The reasons for NARA's poor performance to date are numerous, though many relate to difficulties inherent in differentiating 'real' Pakistanis from non-citizen 'impostors'. Immigrants and their children have blended into Karachi's bustling urban life, and many have secured government-issued National Identity Cards (NICs), often with the help of other non-citizens elected (illegally) to local administrative bodies. More broadly, they have created their own patronage networks and ensconced themselves into Karachi's existing ones, gaining access to jobs, political connections and social services that make them as much residents of the city as any native-born citizen.

Owing to the scale and diversity of the immigrant population, estimates of its size and composition remain rough. In Karachi, the largest segment – about 1.3 million – hails from Bangladesh, while totals from Africa, Burma and India reach into the hundreds of thousands. Most Bangladeshi migrants travel overland to Pakistan via India, where they are sometimes able to make arrangements in advance for work in Karachi, where supposedly pays are higher than anywhere else in South Asia.
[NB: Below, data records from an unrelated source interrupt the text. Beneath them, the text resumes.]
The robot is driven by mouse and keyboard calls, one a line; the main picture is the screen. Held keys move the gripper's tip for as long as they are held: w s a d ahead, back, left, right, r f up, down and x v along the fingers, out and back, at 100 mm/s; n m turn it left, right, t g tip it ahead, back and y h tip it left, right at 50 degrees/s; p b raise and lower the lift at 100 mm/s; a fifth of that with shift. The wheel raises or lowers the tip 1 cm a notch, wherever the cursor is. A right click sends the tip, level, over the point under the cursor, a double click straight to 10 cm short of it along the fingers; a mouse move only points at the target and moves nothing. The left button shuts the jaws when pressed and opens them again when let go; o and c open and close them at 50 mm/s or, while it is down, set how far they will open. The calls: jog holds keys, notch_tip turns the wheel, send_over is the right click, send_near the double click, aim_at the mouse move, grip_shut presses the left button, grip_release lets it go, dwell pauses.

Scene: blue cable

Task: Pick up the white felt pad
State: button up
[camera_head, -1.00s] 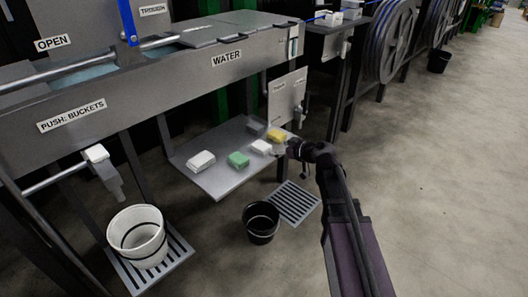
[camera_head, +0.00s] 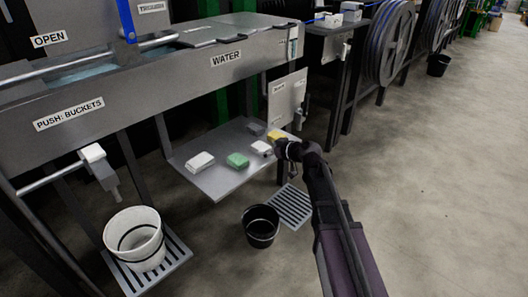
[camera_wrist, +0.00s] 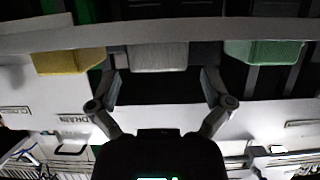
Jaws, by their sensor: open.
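A small white pad (camera_head: 261,147) lies on the grey shelf (camera_head: 215,183) under the water trough, between a green block (camera_head: 238,160) and a yellow block (camera_head: 275,135). My gripper (camera_head: 273,150) is at the shelf's right edge, close to this pad and partly covering it. In the wrist view, the pale pad (camera_wrist: 158,57) is centred ahead, between the two spread fingers (camera_wrist: 161,86) and slightly beyond their tips. The gripper is open and empty. Another white block (camera_head: 200,162) lies at the shelf's left; I cannot tell its material.
The yellow block (camera_wrist: 68,61) and green block (camera_wrist: 262,52) flank the pad in the wrist view. A dark grey block (camera_head: 255,128) lies behind it.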

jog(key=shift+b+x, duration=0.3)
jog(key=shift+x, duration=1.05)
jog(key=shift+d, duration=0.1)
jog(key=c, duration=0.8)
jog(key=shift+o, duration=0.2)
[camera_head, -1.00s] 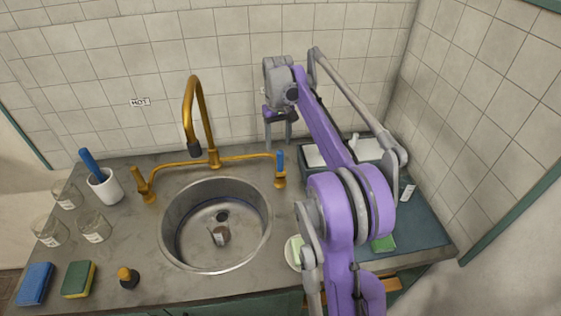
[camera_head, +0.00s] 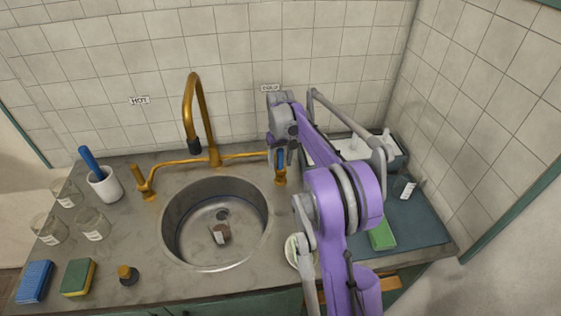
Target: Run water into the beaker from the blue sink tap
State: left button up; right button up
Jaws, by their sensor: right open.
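The brass tap (camera_head: 197,115) arches over the round steel sink (camera_head: 172,248). A small labelled vessel (camera_head: 220,235), brownish inside, sits in the sink near the drain; I cannot tell for sure that it is the beaker. The blue tap handle (camera_head: 280,160) stands at the right end of the brass pipe, below the COLD sign (camera_head: 270,87). My right gripper (camera_head: 283,156) is open and points down at the blue handle, its fingers seeming to be on either side of it. Contact cannot be made out. My left gripper is not in view.
Labelled glass jars (camera_head: 90,226) and a white cup (camera_head: 105,186) with a blue-handled tool stand left. Sponges (camera_head: 78,278) and a small stopper (camera_head: 127,276) lie at the front left. A rack (camera_head: 394,160), a small glass (camera_head: 404,188) and a green block (camera_head: 382,235) are at right.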

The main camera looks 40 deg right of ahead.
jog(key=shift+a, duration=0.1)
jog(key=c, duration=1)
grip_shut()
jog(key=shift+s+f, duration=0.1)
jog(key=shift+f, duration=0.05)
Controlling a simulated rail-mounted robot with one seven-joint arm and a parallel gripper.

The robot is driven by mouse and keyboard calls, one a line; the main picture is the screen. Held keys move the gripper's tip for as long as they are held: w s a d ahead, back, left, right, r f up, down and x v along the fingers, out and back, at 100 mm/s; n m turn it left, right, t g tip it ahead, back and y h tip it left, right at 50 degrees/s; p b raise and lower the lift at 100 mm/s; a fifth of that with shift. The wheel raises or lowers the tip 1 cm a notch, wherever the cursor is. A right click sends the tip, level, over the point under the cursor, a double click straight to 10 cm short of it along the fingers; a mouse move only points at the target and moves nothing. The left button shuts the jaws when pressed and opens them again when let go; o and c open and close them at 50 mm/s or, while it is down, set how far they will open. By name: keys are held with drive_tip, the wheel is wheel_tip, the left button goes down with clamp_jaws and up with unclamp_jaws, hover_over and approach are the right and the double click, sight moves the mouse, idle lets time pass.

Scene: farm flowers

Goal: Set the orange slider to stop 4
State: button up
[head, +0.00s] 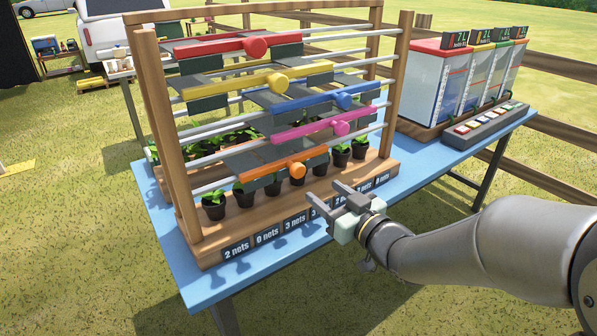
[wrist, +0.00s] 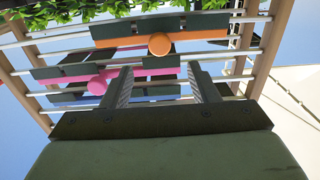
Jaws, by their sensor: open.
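The orange slider (head: 291,168) is the lowest of several coloured sliders on the wooden rack. It has an orange bar with a round knob, dark panels, and rides on metal rails. In the wrist view its knob (wrist: 160,44) shows above the gap between my fingers, with the bar to both sides. My gripper (head: 326,192) is open and empty, in front of the rack, to the right of and a little below the orange knob, apart from it. Its two fingers (wrist: 158,85) also show in the wrist view. Stop marks for the slider cannot be read.
The pink slider (head: 339,128), blue slider (head: 343,101), yellow slider (head: 277,81) and red slider (head: 256,47) sit above. Potted plants (head: 244,195) stand below, behind number labels (head: 268,238). Clear tanks (head: 455,80) and a button panel (head: 487,126) stand on the blue table's (head: 440,170) right.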

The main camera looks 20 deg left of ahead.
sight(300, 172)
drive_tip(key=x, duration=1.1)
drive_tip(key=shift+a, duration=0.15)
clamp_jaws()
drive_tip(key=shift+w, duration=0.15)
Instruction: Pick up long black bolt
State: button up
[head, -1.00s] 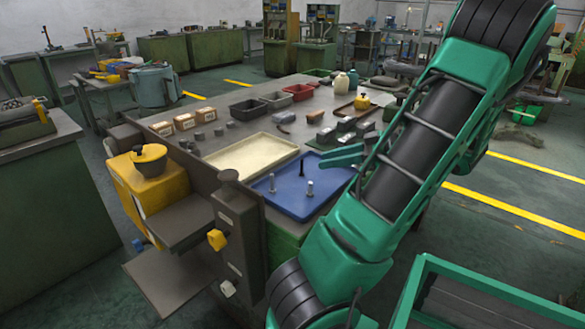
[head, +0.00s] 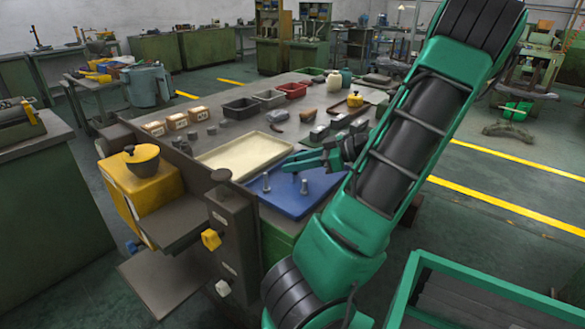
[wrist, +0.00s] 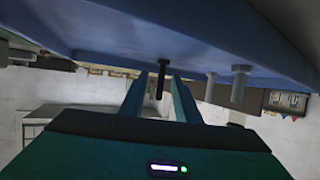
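The long black bolt (wrist: 161,80) stands on the blue tray (head: 305,203). In the wrist view, which looks upside down, it shows between the two green fingers of my gripper (head: 306,160), with a gap on each side. My gripper is open and low over the tray's back part. Whether the bolt is fully within the fingers' reach I cannot tell. In the head view my gripper hides the black bolt. Two grey bolts stand nearer the front of the tray, a left one (head: 266,183) and a right one (head: 304,187).
A cream tray (head: 243,157) lies left of the blue one. Black, grey and red bins (head: 291,90) stand behind. Grey blocks (head: 320,133) stand close behind my gripper. A dark post (head: 232,235) and a yellow box (head: 140,180) are at the table's front left.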

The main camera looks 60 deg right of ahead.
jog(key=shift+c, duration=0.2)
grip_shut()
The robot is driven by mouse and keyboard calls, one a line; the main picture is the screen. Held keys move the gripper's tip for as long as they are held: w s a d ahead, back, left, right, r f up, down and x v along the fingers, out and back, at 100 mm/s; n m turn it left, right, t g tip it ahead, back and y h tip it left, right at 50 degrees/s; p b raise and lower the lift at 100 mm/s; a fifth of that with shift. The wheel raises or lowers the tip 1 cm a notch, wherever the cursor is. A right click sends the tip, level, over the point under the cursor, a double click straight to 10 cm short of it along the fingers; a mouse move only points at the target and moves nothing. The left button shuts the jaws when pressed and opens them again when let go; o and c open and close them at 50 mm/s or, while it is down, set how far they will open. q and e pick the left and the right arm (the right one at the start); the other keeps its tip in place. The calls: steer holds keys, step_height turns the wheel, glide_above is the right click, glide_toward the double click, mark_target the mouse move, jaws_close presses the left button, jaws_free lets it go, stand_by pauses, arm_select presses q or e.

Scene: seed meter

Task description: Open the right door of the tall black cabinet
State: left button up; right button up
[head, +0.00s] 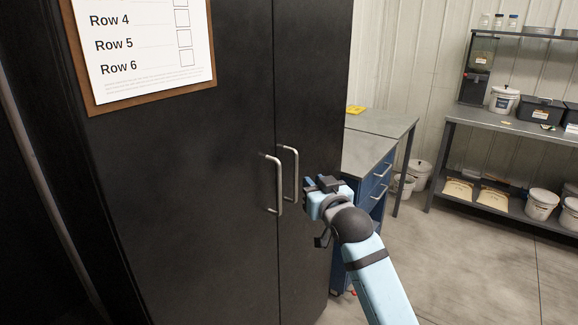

Karachi is also home to 80,000 Afghans, who are counted as refugees rather than as aliens on the assumption that they will return to their native country once conditions improve.

In a sprawling city of 12 million-plus people, Karachi's non-citizen residents represent about 15 percent of the total population, and because many of them have secured voting rights, they constitute a significant electoral block. A report prepared by NARA's Karachi office states that at least 80 unnaturalised immigrants have been elected to a cluster of 20 union councils in the city, six of which are led by non-citizens, though local government officials put the number of elected immigrants at closer to 130. Another three dozen such candidates are believed to have gained office in the interior of Sindh. And while about half of the non-citizen population in Karachi is concentrated in the city's western district, it has spread effectively throughout the entire metropolis, often in small squatter settlements, making identification of 'illegals' all the more difficult.